- [Records from a dataset]
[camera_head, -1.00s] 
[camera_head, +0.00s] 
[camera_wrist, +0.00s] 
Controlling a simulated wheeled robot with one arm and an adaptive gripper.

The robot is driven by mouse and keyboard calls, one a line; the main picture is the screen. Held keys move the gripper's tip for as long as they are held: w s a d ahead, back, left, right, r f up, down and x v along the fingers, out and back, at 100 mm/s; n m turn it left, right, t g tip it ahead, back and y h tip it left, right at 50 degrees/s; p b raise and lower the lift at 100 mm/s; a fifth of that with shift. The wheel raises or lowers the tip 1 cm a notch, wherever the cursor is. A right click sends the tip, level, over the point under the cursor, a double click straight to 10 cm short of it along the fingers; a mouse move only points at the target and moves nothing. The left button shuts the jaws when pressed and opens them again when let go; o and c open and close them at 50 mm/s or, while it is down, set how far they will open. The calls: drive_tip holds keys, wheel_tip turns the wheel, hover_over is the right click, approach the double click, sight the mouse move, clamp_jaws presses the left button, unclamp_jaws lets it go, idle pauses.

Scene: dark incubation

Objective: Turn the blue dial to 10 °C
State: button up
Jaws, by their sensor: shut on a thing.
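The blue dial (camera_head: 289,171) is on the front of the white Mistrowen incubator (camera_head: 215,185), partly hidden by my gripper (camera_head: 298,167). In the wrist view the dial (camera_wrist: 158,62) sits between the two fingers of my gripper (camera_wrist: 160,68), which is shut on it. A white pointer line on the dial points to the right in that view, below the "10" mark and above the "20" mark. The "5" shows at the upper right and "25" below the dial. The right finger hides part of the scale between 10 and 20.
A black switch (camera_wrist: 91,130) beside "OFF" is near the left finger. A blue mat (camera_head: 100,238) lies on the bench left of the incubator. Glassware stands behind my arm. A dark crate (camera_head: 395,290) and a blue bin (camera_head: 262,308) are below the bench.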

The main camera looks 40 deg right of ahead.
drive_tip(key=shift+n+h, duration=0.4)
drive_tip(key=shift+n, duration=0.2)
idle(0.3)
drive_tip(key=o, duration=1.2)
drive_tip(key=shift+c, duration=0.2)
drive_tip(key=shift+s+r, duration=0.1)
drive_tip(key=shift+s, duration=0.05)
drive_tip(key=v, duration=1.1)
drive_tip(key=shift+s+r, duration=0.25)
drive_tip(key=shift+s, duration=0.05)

---

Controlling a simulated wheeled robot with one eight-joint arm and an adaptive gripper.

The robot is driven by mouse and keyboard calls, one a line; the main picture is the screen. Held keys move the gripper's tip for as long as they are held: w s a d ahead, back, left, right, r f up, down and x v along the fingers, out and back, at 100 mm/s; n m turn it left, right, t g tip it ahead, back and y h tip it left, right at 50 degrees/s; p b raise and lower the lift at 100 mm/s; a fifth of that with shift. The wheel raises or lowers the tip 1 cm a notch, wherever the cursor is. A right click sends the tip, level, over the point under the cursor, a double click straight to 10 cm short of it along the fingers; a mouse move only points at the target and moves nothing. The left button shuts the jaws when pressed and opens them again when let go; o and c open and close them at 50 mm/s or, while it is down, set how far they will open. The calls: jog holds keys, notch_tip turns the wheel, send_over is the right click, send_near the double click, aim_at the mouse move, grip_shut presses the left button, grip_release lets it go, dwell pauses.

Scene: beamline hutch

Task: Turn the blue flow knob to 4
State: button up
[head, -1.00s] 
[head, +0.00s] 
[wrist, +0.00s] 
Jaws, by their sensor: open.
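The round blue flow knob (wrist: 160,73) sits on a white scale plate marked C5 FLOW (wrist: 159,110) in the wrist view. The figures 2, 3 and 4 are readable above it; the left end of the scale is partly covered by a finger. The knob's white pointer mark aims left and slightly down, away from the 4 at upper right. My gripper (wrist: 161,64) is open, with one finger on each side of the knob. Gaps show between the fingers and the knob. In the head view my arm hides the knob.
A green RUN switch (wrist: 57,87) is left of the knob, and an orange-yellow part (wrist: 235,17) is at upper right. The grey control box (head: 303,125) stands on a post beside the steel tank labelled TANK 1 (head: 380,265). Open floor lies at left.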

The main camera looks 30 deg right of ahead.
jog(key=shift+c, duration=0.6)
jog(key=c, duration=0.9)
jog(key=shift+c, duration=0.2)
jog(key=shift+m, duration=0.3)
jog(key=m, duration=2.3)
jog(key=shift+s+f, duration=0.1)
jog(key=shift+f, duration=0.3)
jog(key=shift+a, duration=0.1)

--

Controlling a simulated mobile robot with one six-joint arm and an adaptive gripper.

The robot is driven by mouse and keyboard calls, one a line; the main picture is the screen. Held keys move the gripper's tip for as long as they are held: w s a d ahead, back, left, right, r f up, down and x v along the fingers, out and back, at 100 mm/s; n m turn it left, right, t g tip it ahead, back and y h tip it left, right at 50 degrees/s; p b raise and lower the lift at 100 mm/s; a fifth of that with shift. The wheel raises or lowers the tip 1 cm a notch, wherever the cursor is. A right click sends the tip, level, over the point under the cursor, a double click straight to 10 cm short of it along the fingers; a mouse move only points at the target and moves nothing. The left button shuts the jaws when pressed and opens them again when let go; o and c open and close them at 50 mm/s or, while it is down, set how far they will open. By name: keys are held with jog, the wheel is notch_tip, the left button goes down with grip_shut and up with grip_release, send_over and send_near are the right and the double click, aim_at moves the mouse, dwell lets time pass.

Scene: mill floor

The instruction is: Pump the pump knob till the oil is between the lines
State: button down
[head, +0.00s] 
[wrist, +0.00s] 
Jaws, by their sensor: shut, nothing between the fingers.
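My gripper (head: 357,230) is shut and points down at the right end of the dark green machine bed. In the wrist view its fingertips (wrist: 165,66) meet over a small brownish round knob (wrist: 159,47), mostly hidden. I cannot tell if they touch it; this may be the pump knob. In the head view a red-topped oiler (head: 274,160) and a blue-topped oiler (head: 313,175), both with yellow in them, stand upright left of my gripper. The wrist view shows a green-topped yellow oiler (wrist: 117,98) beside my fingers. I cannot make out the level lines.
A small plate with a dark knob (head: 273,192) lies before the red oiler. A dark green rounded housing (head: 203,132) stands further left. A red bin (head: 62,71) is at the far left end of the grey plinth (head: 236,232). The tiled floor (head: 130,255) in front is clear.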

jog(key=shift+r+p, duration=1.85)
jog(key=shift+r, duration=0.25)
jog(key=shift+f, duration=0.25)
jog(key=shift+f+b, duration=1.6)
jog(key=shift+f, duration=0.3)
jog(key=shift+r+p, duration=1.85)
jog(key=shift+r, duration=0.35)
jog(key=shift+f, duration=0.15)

- [Work required] The answer is the number of lines in the preceding material that hold "joint"; write that number and nothing else.

- [Output for this exercise] 2